Photo by Scott Olson/Getty Images

Fred Royal says the country needs to understand why police have violent confrontations with African American men.

Royal is president-elect of the local NAACP chapter. He says the police killings of Michael Brown in Ferguson and Dontre Hamilton, at Red Arrow Park in Milwaukee, punctuate the need for action. 

“Ferguson has certainly brought to the forefront of a lot of people's consciousness, the fact that there are police incidents amongst African Americans that seem to be more violent, when they come in contact with us, than with any other ethnic group," Royal says.

Royal says he thinks many people either fully support the police or the African American men, because the U.S. has never fully discussed the issue of race.

"I don't think it has ever had any closure. Historically, law enforcement has been used to keep the African American community in its place, from slavery to Jim Crow. So this isn't something that has ever been fully vetted. I think it is something that needs to be discussed, so there can be a healing," Royal says.

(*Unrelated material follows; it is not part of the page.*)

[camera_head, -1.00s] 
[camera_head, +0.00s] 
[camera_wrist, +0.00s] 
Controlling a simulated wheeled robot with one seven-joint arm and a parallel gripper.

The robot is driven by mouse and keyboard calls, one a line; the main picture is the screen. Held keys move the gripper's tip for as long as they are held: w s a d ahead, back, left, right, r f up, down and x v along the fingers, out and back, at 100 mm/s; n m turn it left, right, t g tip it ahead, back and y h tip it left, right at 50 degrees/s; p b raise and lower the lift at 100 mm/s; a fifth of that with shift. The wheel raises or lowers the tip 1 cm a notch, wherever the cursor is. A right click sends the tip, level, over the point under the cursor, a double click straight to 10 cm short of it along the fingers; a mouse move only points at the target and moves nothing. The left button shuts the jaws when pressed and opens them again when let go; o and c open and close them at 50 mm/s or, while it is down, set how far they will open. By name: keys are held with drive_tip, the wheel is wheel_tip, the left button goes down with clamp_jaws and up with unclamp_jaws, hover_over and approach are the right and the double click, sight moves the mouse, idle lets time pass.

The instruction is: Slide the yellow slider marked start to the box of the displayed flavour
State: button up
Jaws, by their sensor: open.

While Royal says he does not lump all police officers into one category, he is concerned about those who seem to act beyond the scope of their authority.

"For some reason, some (officers) have the notion that our community is more aggressive, and they seem to be more fearful, when they approach us," Royal says.

Royal blames the media for perpetrating the notion that African American men "are this menace to society."

As for who could lead a national discussion, dissecting police practices, Royal points to the federal Department of Justice.

Locally, he commends Milwaukee Police Chief Edward Flynn for engaging in dialog with African American leaders about actions he's taking to address concerns the community has raised.

Royal offers a few examples for, what he believes, would improve local policing. He says, for one, officers need to understand the subtle nuances of different cultures.

"There has to be a recognition that everybody's community doesn't react the same. There are personal traits. I may get boisterous when I get agitated, or when I'm trying to express my point, my arms may move more freely when I talk, but that doesn't mean I'm being aggressive," Royal says.

In addition, Royal says Milwaukee agencies need a better vetting process when recruiting officers.

"Because we're finding that, whether it was the perpetrators who were raping men by doing cavity strip searches in the middle of the street, that there is something wrong with these individuals, that during the selection process, somehow, this needs to be picked up,"  Royal says.

Royal's advice to people when police approach: "Do what they ask you do to, don't be confrontational. If you feel your rights have been violated, quickly right those incidents down and report them to the proper channels that have can have an impact.

"Having raised two black males in the city, I've always told them, if you come across an incident where you have a run-in with the police department, act as if your life depends on it, because it does," Royal says.